(GOAL): Extract the listing in its entirety, keeping each line identical to the original.

-----

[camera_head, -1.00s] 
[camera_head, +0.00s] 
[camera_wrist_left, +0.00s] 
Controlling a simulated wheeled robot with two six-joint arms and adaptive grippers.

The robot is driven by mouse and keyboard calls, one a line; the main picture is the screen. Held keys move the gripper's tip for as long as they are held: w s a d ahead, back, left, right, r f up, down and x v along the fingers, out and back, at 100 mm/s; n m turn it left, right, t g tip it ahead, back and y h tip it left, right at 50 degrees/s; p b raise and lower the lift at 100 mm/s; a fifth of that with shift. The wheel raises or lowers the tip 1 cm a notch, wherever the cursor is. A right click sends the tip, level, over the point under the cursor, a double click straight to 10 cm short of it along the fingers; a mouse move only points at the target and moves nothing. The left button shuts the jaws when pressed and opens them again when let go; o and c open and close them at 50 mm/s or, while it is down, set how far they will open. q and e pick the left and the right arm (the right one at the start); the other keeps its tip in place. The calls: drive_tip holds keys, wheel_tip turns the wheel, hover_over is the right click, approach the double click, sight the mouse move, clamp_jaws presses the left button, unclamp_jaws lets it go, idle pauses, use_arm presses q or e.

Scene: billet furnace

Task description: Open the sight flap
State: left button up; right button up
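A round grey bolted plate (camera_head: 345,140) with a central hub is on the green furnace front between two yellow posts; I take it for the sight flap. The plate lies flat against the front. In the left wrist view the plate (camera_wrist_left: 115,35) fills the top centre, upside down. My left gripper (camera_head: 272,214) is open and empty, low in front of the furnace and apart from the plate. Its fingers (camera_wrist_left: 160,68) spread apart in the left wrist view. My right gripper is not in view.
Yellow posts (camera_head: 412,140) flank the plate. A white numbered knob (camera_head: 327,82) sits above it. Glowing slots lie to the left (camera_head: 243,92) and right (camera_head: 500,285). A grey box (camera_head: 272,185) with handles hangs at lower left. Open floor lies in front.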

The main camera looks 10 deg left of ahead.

-----

(EXERCISE RESPONSE):
[camera_head, -1.00s] 
[camera_head, +0.00s] 
[camera_wrist_left, +0.00s] 
Controlling a simulated wheeled robot with two six-joint arms and adaptive grippers.

The robot is driven by mouse and keyboard calls, one a line; the main picture is the screen. Held keys move the gripper's tip for as long as they are held: w s a d ahead, back, left, right, r f up, down and x v along the fingers, out and back, at 100 mm/s; n m turn it left, right, t g tip it ahead, back and y h tip it left, right at 50 degrees/s; p b raise and lower the lift at 100 mm/s; a fifth of that with shift. The wheel raises or lowers the tip 1 cm a notch, wherever the cursor is. A right click sends the tip, level, over the point under the cursor, a double click straight to 10 cm short of it along the fingers; a mouse move only points at the target and moves nothing. The left button shuts the jaws when pressed and opens them again when let go; o and c open and close them at 50 mm/s or, while it is down, set how far they will open. q and e pick the left and the right arm (the right one at the start); the other keeps its tip in place. The calls: drive_tip holds keys, wheel_tip turns the wheel, hover_over is the right click, approach the double click, sight the mouse move, clamp_jaws presses the left button, unclamp_jaws lets it go, idle pauses, use_arm presses q or e.

Scene: billet furnace

Task description: Open the sight flap
State: left button up; right button up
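A round grey bolted plate (camera_head: 345,140) with a central hub is on the green furnace front between two yellow posts; I take it for the sight flap. The plate lies flat against the front. In the left wrist view the plate (camera_wrist_left: 115,35) fills the top centre, upside down. My left gripper (camera_head: 272,214) is open and empty, low in front of the furnace and apart from the plate. Its fingers (camera_wrist_left: 160,68) spread apart in the left wrist view. My right gripper is not in view.
Yellow posts (camera_head: 412,140) flank the plate. A white numbered knob (camera_head: 327,82) sits above it. Glowing slots lie to the left (camera_head: 243,92) and right (camera_head: 500,285). A grey box (camera_head: 272,185) with handles hangs at lower left. Open floor lies in front.

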The main camera looks 10 deg left of ahead.

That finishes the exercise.